Considering just how many countries have IP's that regularly offer 1Gb or faster service at less than our standard speed costs you would think the Congress would mandate that service here, especially since most of those other countries are not nearly as technology as advanced as the US. One simple law that barred politicians from accepting any donations other than private citizens and barred PAC's would put an end to this foolishness .....
 
Considering just how many countries have IP's that regularly offer 1Gb or faster service at less than our standard speed costs you would think the Congress would mandate that service here, especially since most of those other countries are not nearly as technology as advanced as the US. One simple law that barred politicians from accepting any donations other than private citizens and barred PAC's would put an end to this foolishness .....

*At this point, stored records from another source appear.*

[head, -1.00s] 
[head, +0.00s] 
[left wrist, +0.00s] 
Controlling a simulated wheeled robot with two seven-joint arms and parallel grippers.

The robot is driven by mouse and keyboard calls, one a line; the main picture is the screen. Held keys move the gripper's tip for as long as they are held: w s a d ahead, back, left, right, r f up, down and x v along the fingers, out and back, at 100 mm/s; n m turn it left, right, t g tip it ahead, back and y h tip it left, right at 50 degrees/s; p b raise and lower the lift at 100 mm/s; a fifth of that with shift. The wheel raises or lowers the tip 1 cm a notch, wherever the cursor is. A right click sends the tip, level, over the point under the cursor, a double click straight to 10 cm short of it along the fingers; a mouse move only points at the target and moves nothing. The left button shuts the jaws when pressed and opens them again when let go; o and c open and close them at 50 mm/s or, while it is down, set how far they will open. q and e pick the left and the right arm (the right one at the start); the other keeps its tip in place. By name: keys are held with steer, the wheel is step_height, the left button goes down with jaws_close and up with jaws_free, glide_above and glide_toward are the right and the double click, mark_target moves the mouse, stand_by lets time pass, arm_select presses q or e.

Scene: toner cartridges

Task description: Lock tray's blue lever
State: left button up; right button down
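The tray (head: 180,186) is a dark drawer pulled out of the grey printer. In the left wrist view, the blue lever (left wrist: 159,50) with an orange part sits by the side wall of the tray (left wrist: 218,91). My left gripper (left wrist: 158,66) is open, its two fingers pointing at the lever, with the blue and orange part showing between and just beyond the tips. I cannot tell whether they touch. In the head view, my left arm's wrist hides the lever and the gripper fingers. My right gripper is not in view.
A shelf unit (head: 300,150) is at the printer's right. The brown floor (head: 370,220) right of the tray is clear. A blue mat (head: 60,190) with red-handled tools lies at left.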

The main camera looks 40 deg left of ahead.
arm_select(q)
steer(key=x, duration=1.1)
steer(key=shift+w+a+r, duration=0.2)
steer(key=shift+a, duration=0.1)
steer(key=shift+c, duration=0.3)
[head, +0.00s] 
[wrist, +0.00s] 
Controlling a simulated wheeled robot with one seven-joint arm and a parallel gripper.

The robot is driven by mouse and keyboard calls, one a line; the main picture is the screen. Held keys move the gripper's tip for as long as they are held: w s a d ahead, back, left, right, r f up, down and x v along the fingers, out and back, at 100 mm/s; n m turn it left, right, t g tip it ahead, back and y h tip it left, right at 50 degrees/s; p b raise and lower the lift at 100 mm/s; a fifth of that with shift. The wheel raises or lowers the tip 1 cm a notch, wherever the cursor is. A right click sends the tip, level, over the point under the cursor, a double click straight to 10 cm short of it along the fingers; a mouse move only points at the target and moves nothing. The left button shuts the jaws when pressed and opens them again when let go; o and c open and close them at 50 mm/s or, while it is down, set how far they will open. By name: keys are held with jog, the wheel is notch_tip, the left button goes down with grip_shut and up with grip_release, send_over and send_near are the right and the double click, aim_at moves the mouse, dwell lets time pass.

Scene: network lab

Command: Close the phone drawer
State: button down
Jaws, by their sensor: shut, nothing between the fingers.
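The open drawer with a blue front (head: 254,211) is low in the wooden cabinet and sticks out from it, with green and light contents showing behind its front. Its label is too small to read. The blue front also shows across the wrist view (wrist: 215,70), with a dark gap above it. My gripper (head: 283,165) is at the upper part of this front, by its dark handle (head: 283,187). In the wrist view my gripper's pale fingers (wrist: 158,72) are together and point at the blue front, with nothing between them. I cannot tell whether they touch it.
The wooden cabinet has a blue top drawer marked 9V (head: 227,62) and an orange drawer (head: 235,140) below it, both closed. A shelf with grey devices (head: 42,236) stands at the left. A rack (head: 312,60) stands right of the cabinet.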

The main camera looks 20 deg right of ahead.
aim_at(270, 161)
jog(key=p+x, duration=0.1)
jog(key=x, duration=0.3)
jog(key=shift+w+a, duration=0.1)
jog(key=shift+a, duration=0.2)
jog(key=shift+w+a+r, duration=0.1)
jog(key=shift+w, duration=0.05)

In order to do that all ISP's in the U.S or the U.K would have to give up ownership of the FTTH network and hand it over to a seperate company. Take my country for instance our fiber network is owned by a Private company in conjunction with our govt they rolled out the FTTH to almost all homes in NZ and all the ISP's here lease access to it with profits going to upgrade and maintain the network so it has gone from topping out at 1Gb/500Mb to 8Gb/8Gb with a true no cap limit on data
 
Is Elons Starlink network not available to you I'd bet it is

Starlink average download speed in the US is around 105mbps, so right about 13MBps...but upload drops to less than 2 MBps.

Of course is the poster meant mbps, starlink 5G, or even LTE-LAA could be a good option for a speed upgrade, if one of those covers him, though I would think starlink probably comes with the most weather related issues.